Harvard, Stanford, other top MBA schools see applications drop
Looking to get your MBA at an elite U.S. business school like Harvard, Stanford and Wharton? Now might be a good time to apply as applications for these prestigious programs have fallen for the first time in nearly a decade amid a strong job market and greater competition from programs aboard.
The findings were released by the Graduate Management Admission Council (GMAC) on Monday, which is a nonprofit that administers the GMAT admissions exam throughout the country.
According to GMAC’s data, not only are MBA applications for this past Spring down 7 percent overall from the previous year, but for the first time in nearly a decade waning interest has hit the country’s most admired universities.
Harvard Business School saw its biggest drop in applications since 2005. According to The Wall Street Journal, it received 9,886 applications for this fall’s entering class, down 4.5 percent from last year.
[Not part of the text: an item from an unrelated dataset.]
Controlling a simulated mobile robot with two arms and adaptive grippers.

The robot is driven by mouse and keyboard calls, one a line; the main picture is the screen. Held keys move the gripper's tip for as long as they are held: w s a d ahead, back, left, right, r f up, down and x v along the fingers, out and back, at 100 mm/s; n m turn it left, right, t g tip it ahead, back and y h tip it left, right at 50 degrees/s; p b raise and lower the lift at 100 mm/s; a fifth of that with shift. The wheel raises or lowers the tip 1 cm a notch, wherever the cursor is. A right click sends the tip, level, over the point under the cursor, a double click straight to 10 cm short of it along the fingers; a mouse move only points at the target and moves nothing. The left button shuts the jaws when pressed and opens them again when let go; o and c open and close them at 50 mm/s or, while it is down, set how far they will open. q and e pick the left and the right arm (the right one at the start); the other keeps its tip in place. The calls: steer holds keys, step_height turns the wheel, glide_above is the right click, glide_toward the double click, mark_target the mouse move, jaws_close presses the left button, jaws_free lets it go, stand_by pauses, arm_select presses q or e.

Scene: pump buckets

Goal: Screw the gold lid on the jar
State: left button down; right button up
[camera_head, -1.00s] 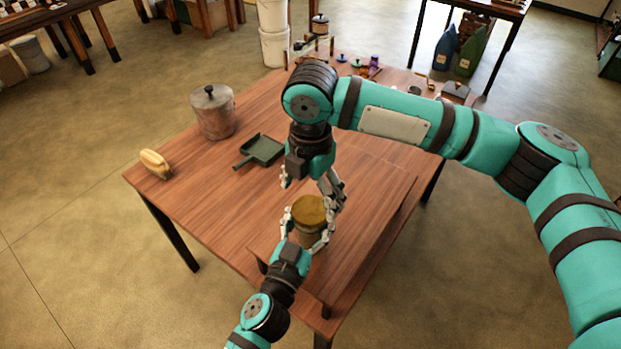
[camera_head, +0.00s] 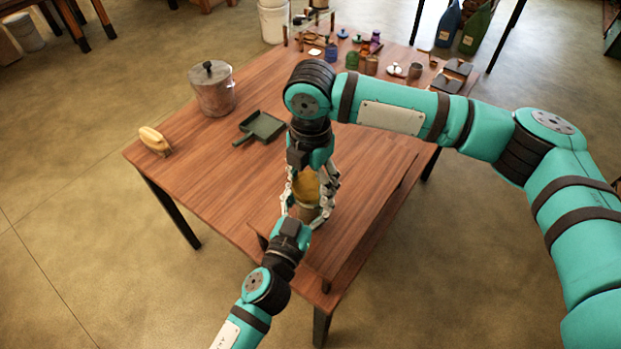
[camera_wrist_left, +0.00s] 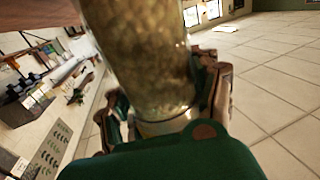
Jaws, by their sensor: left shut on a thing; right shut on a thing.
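The jar (camera_head: 307,211) stands near the front edge of the table, with the gold lid (camera_head: 307,186) at its top. My left gripper (camera_head: 301,217) is shut on the jar low on its side. In the left wrist view the jar (camera_wrist_left: 145,60) is a glass cylinder with a grainy brownish content, between my left gripper's fingers (camera_wrist_left: 160,105). My right gripper (camera_head: 311,186) comes down from above and is shut on the lid, its fingers on either side. The fingers partly hide the lid, so I cannot tell how it sits on the rim.
Several small jars and lids (camera_head: 365,52) stand at the far edge. The wood to the right of the jar is clear.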

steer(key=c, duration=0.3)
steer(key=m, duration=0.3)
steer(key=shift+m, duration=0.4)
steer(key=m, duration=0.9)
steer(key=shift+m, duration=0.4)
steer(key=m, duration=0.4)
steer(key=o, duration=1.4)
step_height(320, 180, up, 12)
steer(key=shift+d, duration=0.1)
While applications at Stanford’s Graduate School of Business slid 4.6 percent to 7,797 and Wharton fell a whopping 6.7 percent to 6,245.
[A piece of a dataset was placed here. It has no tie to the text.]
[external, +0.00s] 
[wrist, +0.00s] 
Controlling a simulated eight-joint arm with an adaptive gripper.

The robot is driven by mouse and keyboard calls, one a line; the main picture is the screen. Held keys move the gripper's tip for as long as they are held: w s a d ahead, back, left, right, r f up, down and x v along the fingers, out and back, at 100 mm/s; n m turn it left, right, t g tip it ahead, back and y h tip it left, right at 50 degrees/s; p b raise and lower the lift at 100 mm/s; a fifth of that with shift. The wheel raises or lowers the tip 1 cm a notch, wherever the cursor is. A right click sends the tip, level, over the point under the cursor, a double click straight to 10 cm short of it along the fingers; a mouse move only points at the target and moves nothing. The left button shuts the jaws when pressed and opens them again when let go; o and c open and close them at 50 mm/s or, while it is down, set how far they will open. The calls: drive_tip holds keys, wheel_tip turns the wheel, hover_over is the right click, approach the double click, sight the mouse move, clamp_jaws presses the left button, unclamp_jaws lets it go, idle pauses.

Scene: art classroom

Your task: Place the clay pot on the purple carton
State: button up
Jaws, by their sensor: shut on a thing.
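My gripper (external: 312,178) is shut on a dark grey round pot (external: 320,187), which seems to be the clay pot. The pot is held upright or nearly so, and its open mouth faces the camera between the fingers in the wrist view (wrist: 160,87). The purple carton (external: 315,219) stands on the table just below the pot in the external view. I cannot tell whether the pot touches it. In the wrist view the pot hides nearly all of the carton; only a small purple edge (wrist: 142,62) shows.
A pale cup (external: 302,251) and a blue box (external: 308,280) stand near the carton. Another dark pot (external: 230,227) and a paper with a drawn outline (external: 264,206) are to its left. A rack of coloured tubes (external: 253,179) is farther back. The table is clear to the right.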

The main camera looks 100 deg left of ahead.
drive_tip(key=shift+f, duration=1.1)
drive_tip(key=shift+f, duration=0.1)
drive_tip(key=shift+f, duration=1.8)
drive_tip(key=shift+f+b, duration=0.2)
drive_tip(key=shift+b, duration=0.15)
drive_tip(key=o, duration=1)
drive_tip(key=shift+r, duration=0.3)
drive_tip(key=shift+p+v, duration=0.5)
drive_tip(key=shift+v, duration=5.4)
While those schools are still receiving more applications than they can accept, the declines do mark a reversal after years of growth, the Wall Street Journal reported.
Sangeet Chowfla, president and CEO at GMAC, notes that historically business school application volume have often run counter cyclical to current economic trends and indicators. And the current low unemployment rate means “young professionals have an increased opportunity cost of leaving their jobs in pursuit of an advanced degree,” Chowfla said.
Another big factor, Chowfla said, is the increased quality of other educational and professional programs in other parts of the world.
Also, changes in U.S. policies are making it more difficult for international students to secure visas for both school and work.
“[That] has certainly contributed to the decline in U.S. volume this cycle. The issue of student mobility is the biggest challenge facing graduation management education and it poses risks for businesses as well who require access to diverse talent,” Chowfla said.
Representatives of Harvard and Wharton did not immediately respond to FOX Business for comment. A Stanford spokeswoman, however, told FOX Business that "although the number of applicants and students will vary from year to year, what remains constant is our students' commitment to becoming leaders who will transform their industries and communities."